LITTLE ROCK — When a tornado tore through downtown Little Rock in January 1999, it destroyed dozens of houses in neighborhoods already showing the scars of urban decay.
One of the hardest hit areas was the neighborhood east of South Main between the Governor’s Mansion Historic District and the MacArthur Park Historic District.
After the debris was cleaned up and dangerous structures razed, what was left was a study in extremes – with beautifully renovated grand old homes surviving near the damaged shells of abandoned houses. And then there were the vacant lots – no block seemed to have escaped the effects of the twin terrors of urban decay and Mother Nature.

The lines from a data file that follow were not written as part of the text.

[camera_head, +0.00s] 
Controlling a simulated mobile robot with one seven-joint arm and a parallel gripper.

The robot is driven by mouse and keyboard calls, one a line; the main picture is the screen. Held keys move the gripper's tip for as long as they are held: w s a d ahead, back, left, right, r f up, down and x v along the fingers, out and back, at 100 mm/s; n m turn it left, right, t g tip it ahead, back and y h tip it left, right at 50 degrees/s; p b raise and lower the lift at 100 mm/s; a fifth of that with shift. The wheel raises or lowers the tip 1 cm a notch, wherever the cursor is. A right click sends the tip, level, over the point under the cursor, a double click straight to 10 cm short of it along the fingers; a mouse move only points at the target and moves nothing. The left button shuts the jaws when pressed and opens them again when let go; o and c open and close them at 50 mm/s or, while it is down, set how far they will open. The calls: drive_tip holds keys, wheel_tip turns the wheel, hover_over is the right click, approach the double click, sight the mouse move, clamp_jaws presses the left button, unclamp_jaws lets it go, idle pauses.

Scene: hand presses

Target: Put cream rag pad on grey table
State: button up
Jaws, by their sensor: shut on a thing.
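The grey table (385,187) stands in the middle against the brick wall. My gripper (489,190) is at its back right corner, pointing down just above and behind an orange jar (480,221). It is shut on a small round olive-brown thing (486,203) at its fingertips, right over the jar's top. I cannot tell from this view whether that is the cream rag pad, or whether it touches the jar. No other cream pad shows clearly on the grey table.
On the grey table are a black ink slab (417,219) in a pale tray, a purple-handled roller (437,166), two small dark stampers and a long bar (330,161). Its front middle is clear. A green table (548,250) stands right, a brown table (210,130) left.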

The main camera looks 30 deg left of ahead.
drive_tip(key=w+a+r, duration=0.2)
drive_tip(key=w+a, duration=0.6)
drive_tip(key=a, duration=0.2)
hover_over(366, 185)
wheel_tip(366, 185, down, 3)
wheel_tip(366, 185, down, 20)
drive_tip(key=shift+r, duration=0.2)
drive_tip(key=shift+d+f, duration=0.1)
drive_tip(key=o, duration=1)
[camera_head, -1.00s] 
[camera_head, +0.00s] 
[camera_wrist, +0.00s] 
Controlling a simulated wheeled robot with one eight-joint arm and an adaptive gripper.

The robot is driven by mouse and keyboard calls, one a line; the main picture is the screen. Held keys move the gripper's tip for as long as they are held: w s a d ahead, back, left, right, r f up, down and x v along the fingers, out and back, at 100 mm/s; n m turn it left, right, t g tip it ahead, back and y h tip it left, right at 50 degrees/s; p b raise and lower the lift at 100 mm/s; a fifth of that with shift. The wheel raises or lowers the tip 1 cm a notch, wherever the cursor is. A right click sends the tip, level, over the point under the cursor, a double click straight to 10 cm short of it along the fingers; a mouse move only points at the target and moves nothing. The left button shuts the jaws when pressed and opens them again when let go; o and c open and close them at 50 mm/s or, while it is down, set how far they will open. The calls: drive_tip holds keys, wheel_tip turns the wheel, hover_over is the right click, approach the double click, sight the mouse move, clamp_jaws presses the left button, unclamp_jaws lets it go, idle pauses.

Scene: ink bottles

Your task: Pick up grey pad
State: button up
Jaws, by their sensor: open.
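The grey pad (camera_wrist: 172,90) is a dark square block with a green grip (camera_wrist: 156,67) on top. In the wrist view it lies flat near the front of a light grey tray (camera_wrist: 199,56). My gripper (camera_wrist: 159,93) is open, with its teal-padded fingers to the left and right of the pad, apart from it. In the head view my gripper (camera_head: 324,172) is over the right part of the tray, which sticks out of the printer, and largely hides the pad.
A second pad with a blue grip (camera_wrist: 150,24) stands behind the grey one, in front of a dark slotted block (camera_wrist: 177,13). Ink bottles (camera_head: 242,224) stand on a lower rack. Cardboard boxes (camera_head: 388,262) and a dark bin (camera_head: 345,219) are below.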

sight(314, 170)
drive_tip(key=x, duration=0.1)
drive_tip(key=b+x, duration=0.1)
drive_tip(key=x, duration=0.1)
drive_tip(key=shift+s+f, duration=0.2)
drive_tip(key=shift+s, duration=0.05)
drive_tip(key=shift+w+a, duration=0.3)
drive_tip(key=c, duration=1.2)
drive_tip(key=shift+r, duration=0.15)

Today, however, a quick tour of the area shows that things seem to be improving. Scattered throughout are new houses – some designed to blend in with the remaining historic houses, others standing out with contemporary designs and materials.
Pettaway Neighborhood Container Home
The change is due to the efforts of numerous entities and individuals. This includes private builders who recognized the value of empty and inexpensive lots in the heart of the city, the nonprofit Downtown Little Rock Community Development Corp., which worked with the Fay Jones School of Architecture at the University of Arkansas at Fayetteville to design and construct three houses, and, most of all, perhaps, new homeowners who were willing to buy into the future of this urban enclave.
“This neighborhood being so close to downtown is one of the reasons we’re experiencing such a strong interest in rebuilding efforts here,” says Scott Grummer, executive director of the Downtown Little Rock Community Development Corp.
On a recent morning, Daniel Peurifoy of Maumelle and Jason Clem of Little Rock were atop bright yellow scaffolding, tools in hand, applying strips of siding to a house being assembled at East 19th and Cumberland streets in the Pettaway Park neighborhood. Now graduates, the pair were pitching in to help finish a project they worked on as UA architecture students. Students had designed the structure, which was mainly built in pieces in a Fayetteville warehouse.